Goal of the exercise: Take from the listing each line that has the string "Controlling".

(Dataset entries)

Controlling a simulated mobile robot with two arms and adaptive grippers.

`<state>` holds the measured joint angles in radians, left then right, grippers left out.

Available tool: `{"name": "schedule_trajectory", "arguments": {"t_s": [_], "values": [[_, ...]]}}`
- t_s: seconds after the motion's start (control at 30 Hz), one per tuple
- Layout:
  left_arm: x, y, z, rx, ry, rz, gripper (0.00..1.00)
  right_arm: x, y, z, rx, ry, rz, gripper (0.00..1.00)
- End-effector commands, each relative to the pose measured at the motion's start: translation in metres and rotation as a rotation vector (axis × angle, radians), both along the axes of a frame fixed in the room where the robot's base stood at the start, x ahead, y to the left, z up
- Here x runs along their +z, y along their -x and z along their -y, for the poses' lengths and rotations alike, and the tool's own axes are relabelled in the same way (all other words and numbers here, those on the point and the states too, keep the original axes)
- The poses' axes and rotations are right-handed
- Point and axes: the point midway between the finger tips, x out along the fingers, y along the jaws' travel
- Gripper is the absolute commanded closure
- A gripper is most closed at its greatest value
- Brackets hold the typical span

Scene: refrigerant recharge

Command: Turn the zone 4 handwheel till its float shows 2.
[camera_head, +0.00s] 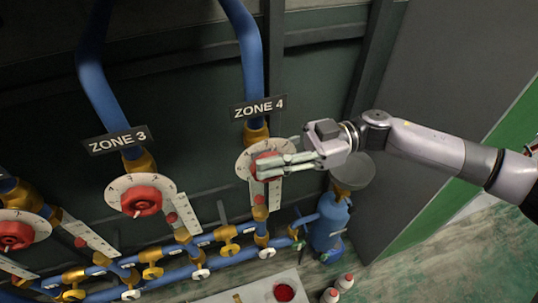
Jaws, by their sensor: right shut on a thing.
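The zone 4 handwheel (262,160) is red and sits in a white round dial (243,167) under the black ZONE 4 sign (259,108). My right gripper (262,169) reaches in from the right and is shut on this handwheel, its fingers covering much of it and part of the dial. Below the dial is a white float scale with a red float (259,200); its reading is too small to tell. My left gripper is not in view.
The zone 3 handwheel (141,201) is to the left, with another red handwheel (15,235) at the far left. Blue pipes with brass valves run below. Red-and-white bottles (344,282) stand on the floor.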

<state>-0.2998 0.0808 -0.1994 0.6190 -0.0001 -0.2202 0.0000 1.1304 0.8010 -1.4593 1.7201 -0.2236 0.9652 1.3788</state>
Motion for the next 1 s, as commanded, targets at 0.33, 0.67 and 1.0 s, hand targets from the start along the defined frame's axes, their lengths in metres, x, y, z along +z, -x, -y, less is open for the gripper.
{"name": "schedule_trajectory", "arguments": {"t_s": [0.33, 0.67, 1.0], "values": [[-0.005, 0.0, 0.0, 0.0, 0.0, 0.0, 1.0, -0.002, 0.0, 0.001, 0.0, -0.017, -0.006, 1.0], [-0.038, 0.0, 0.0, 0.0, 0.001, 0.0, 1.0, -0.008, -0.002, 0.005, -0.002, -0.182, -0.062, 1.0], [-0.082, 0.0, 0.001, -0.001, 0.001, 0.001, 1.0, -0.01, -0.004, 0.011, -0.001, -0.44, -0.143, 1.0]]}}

==

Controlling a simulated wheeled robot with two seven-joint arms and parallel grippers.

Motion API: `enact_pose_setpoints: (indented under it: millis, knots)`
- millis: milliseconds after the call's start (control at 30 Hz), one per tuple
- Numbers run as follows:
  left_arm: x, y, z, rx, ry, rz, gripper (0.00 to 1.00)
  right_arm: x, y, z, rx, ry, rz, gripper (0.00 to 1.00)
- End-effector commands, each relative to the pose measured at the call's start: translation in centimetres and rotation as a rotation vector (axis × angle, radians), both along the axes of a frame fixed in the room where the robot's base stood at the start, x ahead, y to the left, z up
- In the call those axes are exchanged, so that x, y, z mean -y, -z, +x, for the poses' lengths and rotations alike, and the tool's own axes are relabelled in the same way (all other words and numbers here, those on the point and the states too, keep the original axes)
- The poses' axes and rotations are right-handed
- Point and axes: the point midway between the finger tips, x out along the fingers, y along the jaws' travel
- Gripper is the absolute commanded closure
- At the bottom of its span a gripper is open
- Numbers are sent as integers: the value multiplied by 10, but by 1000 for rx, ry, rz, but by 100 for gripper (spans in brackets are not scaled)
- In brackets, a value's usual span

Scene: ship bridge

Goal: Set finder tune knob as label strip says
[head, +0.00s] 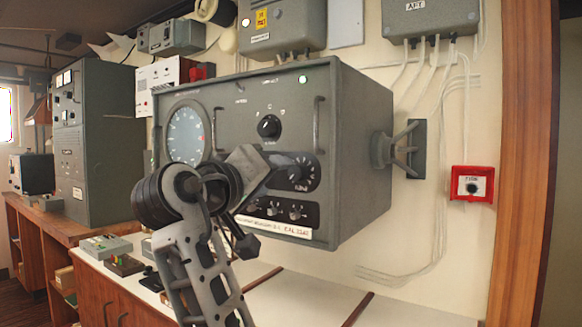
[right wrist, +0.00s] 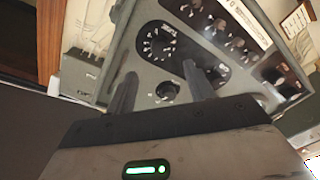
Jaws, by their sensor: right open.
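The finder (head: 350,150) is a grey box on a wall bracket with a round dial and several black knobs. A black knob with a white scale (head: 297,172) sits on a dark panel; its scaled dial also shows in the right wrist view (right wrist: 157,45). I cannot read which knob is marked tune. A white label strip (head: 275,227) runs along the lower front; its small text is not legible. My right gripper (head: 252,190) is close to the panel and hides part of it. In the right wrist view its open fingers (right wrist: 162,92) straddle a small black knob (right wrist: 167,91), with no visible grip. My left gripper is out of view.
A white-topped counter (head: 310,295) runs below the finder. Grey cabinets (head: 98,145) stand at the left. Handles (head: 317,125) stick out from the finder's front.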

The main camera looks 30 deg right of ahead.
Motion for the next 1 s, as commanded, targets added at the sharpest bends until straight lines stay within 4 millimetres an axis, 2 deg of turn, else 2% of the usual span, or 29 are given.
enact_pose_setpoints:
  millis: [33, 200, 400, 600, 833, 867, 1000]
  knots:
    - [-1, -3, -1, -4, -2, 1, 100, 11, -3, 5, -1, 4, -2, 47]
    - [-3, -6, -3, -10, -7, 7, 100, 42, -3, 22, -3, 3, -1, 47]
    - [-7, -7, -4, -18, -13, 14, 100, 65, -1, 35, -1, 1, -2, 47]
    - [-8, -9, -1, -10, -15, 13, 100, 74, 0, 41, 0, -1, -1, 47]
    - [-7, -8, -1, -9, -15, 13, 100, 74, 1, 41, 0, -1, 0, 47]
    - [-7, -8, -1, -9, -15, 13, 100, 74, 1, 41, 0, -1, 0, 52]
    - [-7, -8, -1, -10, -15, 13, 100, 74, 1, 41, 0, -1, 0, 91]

* * *

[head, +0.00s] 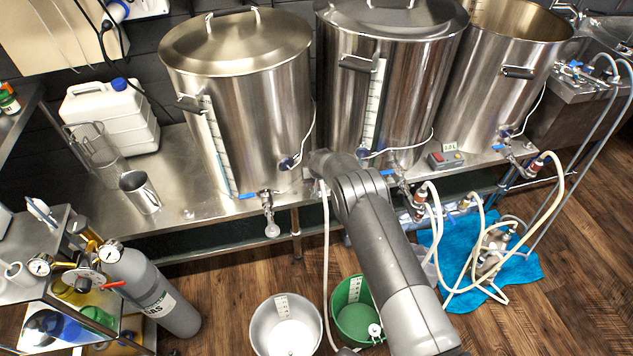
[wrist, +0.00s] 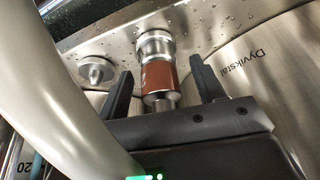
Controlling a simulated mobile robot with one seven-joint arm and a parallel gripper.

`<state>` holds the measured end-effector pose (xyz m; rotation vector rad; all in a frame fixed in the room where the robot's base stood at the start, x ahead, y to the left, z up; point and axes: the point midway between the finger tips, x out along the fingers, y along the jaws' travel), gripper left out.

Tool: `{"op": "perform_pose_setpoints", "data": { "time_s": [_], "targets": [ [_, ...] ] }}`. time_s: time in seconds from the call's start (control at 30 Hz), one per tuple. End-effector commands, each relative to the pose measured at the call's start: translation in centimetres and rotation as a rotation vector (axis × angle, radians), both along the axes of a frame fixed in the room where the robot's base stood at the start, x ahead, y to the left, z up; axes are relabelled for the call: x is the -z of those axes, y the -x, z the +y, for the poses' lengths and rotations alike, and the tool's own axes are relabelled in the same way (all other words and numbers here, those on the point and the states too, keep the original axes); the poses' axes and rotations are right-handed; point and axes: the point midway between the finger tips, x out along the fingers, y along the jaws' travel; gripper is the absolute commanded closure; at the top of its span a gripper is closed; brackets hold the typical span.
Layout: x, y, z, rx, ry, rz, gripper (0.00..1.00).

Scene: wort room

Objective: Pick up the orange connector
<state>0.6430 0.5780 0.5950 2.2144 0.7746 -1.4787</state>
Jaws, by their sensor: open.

Correct answer:
Controlling a simulated mobile robot with two arms and adaptive grippers.
Controlling a simulated wheeled robot with two seven-joint arms and parallel grippers.
Controlling a simulated mobile robot with one seven-joint arm and a parallel gripper.

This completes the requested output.